A BAPTIST minister married to a Church of England priest has criticised the rules that prevented her from playing a significant part in his ordination service.

The Revd Beth Allison-Glenny's husband Rob was priested on Sunday, in the diocese of Oxford. But, because canon law prohibits it, she was unable to be among the supporting priests who laid on hands while Mr Glenny was ordained.

"He is deeply upset by it," she said before the service. "I want to ask 'What is it you think is stopping me being a part of it?' His mother is ordained and can lay a hand on him, but I can't."

Binding their two traditions together had always been a priority, Mrs Allison-Glenny said. The couple used an ecumenical marriage service, and, during her own ordination, Mr Glenny was among those who laid on hands.

"Our own denominational identity has been so much a part of our own life, and neither of us have felt we could move to become a minister in the other Church," Mrs Allison-Glenny said.

Speaking after the service, Mr Glenny conceded that the diocese was not able to make any changes but said the issue should be addressed in the future.

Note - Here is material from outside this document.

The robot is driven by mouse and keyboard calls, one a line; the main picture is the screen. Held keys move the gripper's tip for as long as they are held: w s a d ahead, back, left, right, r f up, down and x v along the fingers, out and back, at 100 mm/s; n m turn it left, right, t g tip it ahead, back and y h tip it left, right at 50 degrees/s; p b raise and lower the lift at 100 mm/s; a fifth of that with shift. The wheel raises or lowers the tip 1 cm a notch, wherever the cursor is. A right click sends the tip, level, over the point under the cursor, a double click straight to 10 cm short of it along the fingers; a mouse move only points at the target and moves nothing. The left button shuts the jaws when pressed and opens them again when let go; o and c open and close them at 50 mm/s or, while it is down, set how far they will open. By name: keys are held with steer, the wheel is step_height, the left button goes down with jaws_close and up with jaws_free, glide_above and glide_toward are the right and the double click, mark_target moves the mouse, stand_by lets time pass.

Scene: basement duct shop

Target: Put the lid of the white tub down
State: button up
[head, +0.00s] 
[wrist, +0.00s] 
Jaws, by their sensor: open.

A spokeswoman for the diocese of Oxford said that they did try to include Mrs Allison-Glenny in the ordination service. "[She] was robed and accepted our invitation to read the Litany at the priesting service on Sunday. Just before Rob was ordained, Beth kissed her husband as a sign of blessing."

While grateful for the "gesture", Mr Glenny said it did not address the real problem. "My joyfulness at being priested had no bearing on who read the litany. I was pleased to be able to celebrate that day, and I was saddened it couldn't be with Beth laying on hands. What's unhelpful is not having a clear theology explaining what the priests are doing at the laying on of hands."

Mrs Allison-Glenny said: "It's surely God who ordains? That's what I found flummoxing. Are we somehow saying that the Baptists would stop that from happening? I can't believe that would be the theology of the C of E.

"You can say how ecumenically minded you are, but if you have written into the rules things that stop ecumenical clergy from being able to participate . . . it is saying one thing and doing another."

The couple now want the issue to be debated by the Synod. But a C of E spokeswoman said: "Note 12 of the ordination service states that priests share with the bishop in laying hands on the heads of those ordained to the presbyterate. They do so at the invitation of the bishop, who determines where they stand, and by what gesture they indicate they are joining in prayer with him.

"The Baptist Churches have a different understanding of ordained ministry from the Church of England and their ministers are not ordained as priests in the historic threefold ministry. . . It is only priests who join with the bishop in the laying on of hands."